By definition, this texture resembles a slate or stone floor.

4. Edge Type 

Thanks to the edge type, you can understand how each plank of laminate flooring is cut. The edge type significantly impacts the overall appearance of all planks. Whether they will float seamlessly together or have a defined edge depends a lot on this factor.

The primary types of laminate edges consist of:

  • Square Edge

In a traditional square-edge type, floors are finished with 90° edges, giving it a sleek look with a seamless transition between planks.

  • Micro-Bevel Edge

In this case, laminate flooring planks have a very subtle rounded corner or micro-bevel.
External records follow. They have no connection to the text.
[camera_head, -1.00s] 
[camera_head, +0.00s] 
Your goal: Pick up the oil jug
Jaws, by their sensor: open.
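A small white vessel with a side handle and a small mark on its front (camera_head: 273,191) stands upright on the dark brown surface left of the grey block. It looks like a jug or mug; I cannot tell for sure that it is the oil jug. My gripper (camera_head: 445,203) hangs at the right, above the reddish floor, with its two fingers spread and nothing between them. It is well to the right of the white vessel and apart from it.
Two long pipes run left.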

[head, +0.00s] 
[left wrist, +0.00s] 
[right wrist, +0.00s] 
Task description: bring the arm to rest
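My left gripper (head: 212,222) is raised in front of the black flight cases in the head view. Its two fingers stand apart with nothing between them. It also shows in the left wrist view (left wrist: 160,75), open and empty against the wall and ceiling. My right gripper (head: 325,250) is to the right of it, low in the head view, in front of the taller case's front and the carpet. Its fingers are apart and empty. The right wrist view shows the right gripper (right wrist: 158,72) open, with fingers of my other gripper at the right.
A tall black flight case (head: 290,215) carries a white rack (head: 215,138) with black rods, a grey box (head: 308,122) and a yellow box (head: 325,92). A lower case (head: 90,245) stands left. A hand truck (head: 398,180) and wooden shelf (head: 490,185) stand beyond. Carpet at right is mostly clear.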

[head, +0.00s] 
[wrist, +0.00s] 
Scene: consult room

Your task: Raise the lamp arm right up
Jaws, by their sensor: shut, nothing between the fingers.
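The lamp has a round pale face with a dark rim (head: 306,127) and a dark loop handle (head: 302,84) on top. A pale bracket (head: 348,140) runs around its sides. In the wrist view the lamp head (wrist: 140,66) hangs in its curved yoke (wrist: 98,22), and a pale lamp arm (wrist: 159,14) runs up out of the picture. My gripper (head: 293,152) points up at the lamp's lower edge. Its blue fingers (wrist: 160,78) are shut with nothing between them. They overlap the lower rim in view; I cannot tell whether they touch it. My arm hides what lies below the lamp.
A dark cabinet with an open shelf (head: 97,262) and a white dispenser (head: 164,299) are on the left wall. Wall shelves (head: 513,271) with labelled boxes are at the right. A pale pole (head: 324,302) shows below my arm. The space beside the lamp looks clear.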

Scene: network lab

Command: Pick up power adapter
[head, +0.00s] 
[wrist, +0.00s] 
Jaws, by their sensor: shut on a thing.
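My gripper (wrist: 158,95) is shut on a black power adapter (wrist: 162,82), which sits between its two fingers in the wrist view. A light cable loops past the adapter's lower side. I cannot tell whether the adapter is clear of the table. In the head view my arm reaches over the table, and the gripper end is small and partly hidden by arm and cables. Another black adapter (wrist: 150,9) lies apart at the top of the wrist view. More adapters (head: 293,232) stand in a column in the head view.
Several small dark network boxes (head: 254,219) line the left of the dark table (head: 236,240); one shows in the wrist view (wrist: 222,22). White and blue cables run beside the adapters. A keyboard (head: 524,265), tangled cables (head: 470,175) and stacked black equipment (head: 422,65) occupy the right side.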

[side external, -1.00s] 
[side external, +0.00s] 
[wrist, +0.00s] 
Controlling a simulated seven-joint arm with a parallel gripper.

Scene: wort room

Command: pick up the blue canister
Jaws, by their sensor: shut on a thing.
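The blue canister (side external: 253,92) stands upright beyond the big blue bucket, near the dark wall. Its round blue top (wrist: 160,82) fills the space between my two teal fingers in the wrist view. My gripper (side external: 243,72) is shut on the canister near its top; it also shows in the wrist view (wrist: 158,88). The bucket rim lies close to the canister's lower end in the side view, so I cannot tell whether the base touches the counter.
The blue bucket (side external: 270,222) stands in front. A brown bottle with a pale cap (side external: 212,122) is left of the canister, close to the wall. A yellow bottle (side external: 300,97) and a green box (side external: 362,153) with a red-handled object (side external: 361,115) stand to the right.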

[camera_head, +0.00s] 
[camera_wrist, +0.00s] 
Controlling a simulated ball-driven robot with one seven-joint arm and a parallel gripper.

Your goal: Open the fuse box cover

These are popular in modern homes.

  • Deep Bevel or V-Groove Edge

Here, each plank is uniquely grooved, with defined edges in the shape of the letter “V.” This type of laminate flooring makes it look like there is only one solid wood plank throughout the entire room.

  • Rolled Bevel Edge

The design and colour of the floor ‘rollover’, or go beyond the edges, giving each plank a realistic appearance without adding sharp edges.

  • Painted Bevel Edge

Here, plank edges are painted for a more pronounced appearance.

5. Locking System 

One of the biggest advantages of laminate flooring is that you can install them by yourself without hammers or nails. They lock together using a glueless method by just placing them firmly to make a floating floor. The pattern of this locking system varies between manufacturers but is generally divided into two categories:

  • Tongue and Groove

Laminate flooring with the tongue-and-groove locking system is the most popular type. In this method, the pieces are interlocked. This is extremely secure, as the placement will not change once installed.

  • Mechanical

In this method, aluminum-made mechanical locking systems are incorporated from underneath the planks to keep the pieces together.

If you are fond of the solid wood look of hardwood flooring and are looking for a cost-effective alternative, laminate is your best choice. This flooring type is made using raw and recycled wood materials and can last a long time if you choose the right kind.